═══ Raw data
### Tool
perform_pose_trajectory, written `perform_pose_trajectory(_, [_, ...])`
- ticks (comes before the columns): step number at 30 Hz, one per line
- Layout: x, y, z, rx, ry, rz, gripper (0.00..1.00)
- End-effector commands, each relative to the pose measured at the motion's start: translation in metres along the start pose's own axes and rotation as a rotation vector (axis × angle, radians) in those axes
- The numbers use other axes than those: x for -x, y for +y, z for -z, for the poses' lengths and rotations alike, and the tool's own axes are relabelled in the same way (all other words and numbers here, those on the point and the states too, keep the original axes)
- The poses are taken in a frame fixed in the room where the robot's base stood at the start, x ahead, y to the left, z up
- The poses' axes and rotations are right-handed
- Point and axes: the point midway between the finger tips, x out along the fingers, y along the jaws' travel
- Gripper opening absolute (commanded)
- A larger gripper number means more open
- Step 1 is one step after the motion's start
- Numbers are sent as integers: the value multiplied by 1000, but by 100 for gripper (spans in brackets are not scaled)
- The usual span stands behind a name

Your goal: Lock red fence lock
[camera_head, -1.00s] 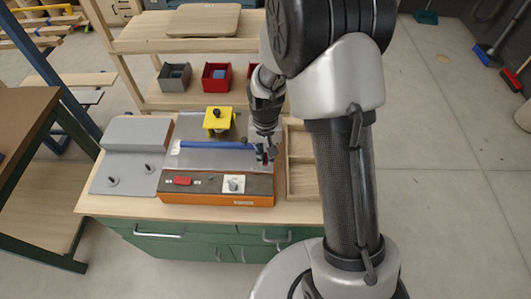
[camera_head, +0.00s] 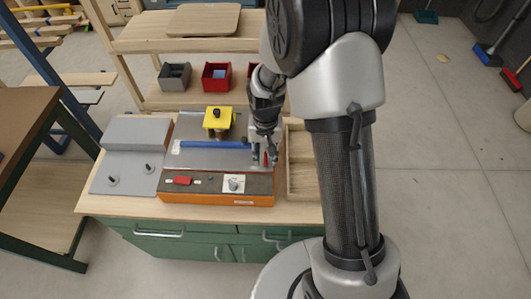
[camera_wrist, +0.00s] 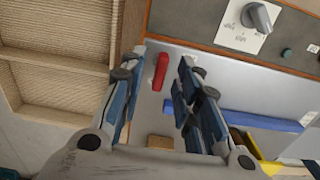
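The red fence lock (camera_wrist: 160,72) is a small red lever on the grey machine plate in the wrist view. It shows as a red speck between the fingers in the head view (camera_head: 266,158). My gripper (camera_wrist: 155,74) is open, with one finger on each side of the lever and a gap showing on both sides. In the head view my gripper (camera_head: 264,155) is over the right end of the plate. The blue fence bar (camera_head: 214,145) lies across the plate to the left of it; in the wrist view the bar (camera_wrist: 260,122) is right of the fingers.
The orange machine's front panel has a red switch (camera_head: 182,181) and a grey knob (camera_head: 234,184). A yellow guard (camera_head: 218,119) stands behind the fence bar. A wooden tray (camera_wrist: 52,65) lies beside the machine. Grey and red bins (camera_head: 216,76) sit on the shelf behind.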

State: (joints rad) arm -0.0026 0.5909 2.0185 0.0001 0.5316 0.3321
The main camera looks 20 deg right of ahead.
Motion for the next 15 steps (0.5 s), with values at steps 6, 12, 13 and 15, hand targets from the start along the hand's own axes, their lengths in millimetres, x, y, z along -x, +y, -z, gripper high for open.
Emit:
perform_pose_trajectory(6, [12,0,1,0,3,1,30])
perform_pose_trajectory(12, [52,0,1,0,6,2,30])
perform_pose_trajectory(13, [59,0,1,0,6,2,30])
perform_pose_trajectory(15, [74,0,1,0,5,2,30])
══════
Written task | Leave the pictures out and reproduce exactly the lines from the top of the listing above through the line with "[camera_head, +0.00s]".

Correct output |
### Tool
perform_pose_trajectory, written `perform_pose_trajectory(_, [_, ...])`
- ticks (comes before the columns): step number at 30 Hz, one per line
- Layout: x, y, z, rx, ry, rz, gripper (0.00..1.00)
- End-effector commands, each relative to the pose measured at the motion's start: translation in metres along the start pose's own axes and rotation as a rotation vector (axis × angle, radians) in those axes
- The numbers use other axes than those: x for -x, y for +y, z for -z, for the poses' lengths and rotations alike, and the tool's own axes are relabelled in the same way (all other words and numbers here, those on the point and the states too, keep the original axes)
- The poses are taken in a frame fixed in the room where the robot's base stood at the start, x ahead, y to the left, z up
- The poses' axes and rotations are right-handed
- Point and axes: the point midway between the finger tips, x out along the fingers, y along the jaws' travel
- Gripper opening absolute (commanded)
- A larger gripper number means more open
- Step 1 is one step after the motion's start
- Numbers are sent as integers: the value multiplied by 1000, but by 100 for gripper (spans in brackets are not scaled)
- The usual span stands behind a name

Your goal: Lock red fence lock
[camera_head, -1.00s] 
[camera_head, +0.00s] 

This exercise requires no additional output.